In the area of "chi transmission through touch" (the subject matter of this post, the most significant methods in martial art survived to this day are tai chi pushing hands, and in Japan aikido throws. It is interesting to note that although both are chi disciplines, a student learning the art might not even know he is practicing a form of chi kung! Below I shall focus my analysis on this area with the understanding there are other areas that touch was being used.
The way to generate chi in tai chi pushing hands and aikido throws is through synchronized touching movements with a master. The master will lead a student. The student shall comply with complete trust on the master so that “chi will be able to flow between them”, a figurative way to say that the master has stimulated or activated the level of chi inside the body of his student in accordance with the progress of the student in the art he is practising.
The definitive yardstick is effective pushes (or an effective execution of eight tai chi methods/moves) in tai chi and effective aiki-throws in aikido. The common element in effective execution is the controlled touch between the master and the student. And the touch is the definitive element that makes everything possible. Without an effective touch, nothing is possible in tai chi pushing hands and aikido throws. Giving-in and compliance are the requirements. With giving-in and compliance, a student is trained for chi activation as well as for mental control and conditioning. That makes both tai chi pushing hands and aikido throws good mind-body exercises. In tai chi lingo it is called chi-listening or feeling (聼勁). In aikido lingo it is combining chi (aiki – 合氣).
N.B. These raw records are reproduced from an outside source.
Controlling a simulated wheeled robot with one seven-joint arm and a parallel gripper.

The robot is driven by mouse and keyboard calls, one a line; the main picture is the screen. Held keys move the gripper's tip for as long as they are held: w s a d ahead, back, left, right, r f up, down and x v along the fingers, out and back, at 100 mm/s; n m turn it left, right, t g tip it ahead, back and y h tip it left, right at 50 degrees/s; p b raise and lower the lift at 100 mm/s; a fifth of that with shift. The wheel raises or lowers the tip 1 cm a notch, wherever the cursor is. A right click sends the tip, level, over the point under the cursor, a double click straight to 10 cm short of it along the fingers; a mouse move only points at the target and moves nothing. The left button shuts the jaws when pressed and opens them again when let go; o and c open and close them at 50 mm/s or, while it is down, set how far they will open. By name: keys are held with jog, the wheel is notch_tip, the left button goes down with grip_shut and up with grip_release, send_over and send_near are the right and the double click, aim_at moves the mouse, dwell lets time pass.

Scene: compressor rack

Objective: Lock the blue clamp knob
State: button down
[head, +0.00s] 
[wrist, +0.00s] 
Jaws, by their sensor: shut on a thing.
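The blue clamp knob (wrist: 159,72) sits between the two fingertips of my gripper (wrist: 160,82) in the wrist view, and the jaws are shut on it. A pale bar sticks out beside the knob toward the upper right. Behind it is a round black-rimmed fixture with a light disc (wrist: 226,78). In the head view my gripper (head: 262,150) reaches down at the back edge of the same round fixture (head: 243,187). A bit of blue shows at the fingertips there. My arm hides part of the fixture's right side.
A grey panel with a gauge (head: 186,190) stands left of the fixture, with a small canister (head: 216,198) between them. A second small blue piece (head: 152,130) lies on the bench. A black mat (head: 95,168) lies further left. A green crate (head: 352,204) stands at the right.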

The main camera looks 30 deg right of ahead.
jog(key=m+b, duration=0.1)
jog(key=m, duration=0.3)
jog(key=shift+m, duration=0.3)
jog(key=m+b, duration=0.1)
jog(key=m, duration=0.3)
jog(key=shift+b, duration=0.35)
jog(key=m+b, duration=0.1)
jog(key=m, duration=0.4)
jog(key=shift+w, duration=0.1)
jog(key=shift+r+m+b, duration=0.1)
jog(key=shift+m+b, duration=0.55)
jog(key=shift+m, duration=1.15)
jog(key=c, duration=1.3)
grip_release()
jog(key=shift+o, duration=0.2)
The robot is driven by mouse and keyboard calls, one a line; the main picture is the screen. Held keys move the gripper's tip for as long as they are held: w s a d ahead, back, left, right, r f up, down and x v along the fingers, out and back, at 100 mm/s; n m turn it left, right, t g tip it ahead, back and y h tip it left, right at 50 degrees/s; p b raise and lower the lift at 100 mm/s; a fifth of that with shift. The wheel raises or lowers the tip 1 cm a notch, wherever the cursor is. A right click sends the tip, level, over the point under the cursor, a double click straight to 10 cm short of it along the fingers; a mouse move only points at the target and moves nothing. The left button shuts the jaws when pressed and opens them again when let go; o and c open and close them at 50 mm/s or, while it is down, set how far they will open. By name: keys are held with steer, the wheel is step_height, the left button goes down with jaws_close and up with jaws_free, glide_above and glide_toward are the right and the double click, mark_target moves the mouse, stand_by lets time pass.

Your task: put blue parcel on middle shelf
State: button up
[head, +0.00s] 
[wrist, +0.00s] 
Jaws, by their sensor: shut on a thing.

In stationery chi kung forms (e.g zhan zhuang) and solo-movement chi kung forms (e.g. 24 styles tai chi nei gung or all styles of standard tai chi forms), the element of touch is also essential for good training. In tai chi and chi kung, everything happens inside the body of a student. A contact point from a learned master can both gauge and stimulate the internal chi of a (learned) student. This is essential to a good training routine and an essential learning experience for the aspiring student of chi kung. Without the testing of an appropriate touch, a novice student has no way to judge whether or not he is on the right path. That makes a good teacher an essential element in the learning of tai chi and chi kung.
Before I end this article, I would like to raise one more question: which is better, action oriented touch (pushing hands/throws) or intervention oriented touch (towards stationery/solo-movement)?
The answer depends on one’s training objective. For the training objective of the ability to transfer one’s learning to daily life (as in Zen or Taoist practices of enlightenment in walking/living/sitting/sleeping), the training of the intervention type will be more appropriate. The intervention approach is also the preferred method for healing, as it can be better tailored for all levels of initial fitness/health conditions of a student. Moreover if a student only uses pushing hands or throws to generate chi, he can only have training effects when trained with a partner/good teacher. For this reason, after he has learned his art, a student should be very grateful to his teacher who has led him all the way. On other hand, after he has learned his art, he might still don't know what chi is all about!
A major benefit that a solo practitioner can attain is that he can practise and improve his practice any time he likes – to the limiting case covering all our waking hours, which is essentially the requirement of Zen and Taoist meditation. The difficulty facing him is that not only he needs a good teacher, he also needs to be an intelligent student who is able to improve upon his training from the limited inputs that his teacher can give him through occasional touch-intervention and verbal instructions. In other words, in addition to a focused mind, an intelligent mind is also required for the solo practitioner!
PS: In Taiwan, there is now a style of tai chi called: Aiki-tai chi incorporating throws into the tai chi system using the concepts of aiki-throws. A book was published.